Ray Nagin of New Orleans, for instance, is certainly not one. As my friends at LanguageLog have noticed, in his statements about Hurricane Gustav, he has tossed off something most of us did not know was a word, adheed. "We thought there was a serious threat and I think most people will adheed to that."

We can see what its meaning is in the sentence — no one paused and scratched their head while Mr. Nagin was speaking. The question is where it came from. It is a kind of train wreck between heed, adhere, and accede. There is a patch of meaning that all three words cover, plus an overlap in how they sound. A natural outcome in rapid, unplanned speech is a new word.

This is not a black thing, by the way. Adheed pops up all over the place from people of assorted hues. On line, you can read an Orthodox Jewish woman saying "She stubbornly refused to adheed to their request."

But it's not a word. Yes, I know — it's not in the dictionary. But in the grand scheme of things, what's in a dictionary is, in the sense of Plato's cave analogy, mere shadows on the wall. In the eons that English has existed, little train wrecks have been the source of countless words we now think of as "real."

Sweetheart began as sweetard, as in dullard. The "heart" part was a mistake, but because it made it into dictionaries, sweetheart "is a word." Penthouse started as pentis; it sounded kind of like penthouse and soon, it was. Today, the "pent" part doesn't make sense — how does a penthouse pent? But penthouse "is a word." Or, what does a bridegroom groom? Certainly not his intended. Another little train wreck.

Mr. Faw-uhd Cahs would never have said adheed in public. But I'll bet his children sound nothing like him, and I'm not sure I yearn for the language culture of their father's era.
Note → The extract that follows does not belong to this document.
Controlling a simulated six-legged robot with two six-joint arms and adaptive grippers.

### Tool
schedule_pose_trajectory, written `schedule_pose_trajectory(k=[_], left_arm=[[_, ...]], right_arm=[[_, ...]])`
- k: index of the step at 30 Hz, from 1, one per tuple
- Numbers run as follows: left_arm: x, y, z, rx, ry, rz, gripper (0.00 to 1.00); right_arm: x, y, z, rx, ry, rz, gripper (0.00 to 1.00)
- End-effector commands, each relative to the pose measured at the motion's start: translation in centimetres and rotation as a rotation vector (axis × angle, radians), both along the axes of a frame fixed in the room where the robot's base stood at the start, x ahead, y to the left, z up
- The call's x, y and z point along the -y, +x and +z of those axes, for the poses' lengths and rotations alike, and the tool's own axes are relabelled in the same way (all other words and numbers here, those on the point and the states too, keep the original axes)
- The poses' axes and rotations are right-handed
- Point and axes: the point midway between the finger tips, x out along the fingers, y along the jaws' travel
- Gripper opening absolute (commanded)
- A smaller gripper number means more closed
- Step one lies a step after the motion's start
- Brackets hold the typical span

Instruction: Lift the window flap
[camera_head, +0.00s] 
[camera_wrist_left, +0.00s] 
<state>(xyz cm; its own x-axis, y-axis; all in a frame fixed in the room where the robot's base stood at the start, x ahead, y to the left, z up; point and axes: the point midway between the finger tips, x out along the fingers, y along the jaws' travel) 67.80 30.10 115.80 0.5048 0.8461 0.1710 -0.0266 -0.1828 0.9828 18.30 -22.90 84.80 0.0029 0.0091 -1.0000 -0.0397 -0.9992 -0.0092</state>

Watching a language develop through time is like looking into a kaleidoscope — the theme is not merely additions, like blog, but unfettered mixture. You never know what's coming. It's fun. "Adheed" — who knew?

All of us are more part of this than we think. What's the past tense of sneak? Snuck, now used by some of our finest writers, would have gotten you rapped on the knuckles by a schoolteacher just a century ago.